# Problem statement
Restate the whole listing exactly.

# Collected material
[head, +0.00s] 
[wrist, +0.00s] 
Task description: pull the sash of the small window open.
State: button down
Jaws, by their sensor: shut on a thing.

# Full response
[head, +0.00s] 
[wrist, +0.00s] 
Task description: pull the sash of the small window open.
State: button down
Jaws, by their sensor: shut on a thing.

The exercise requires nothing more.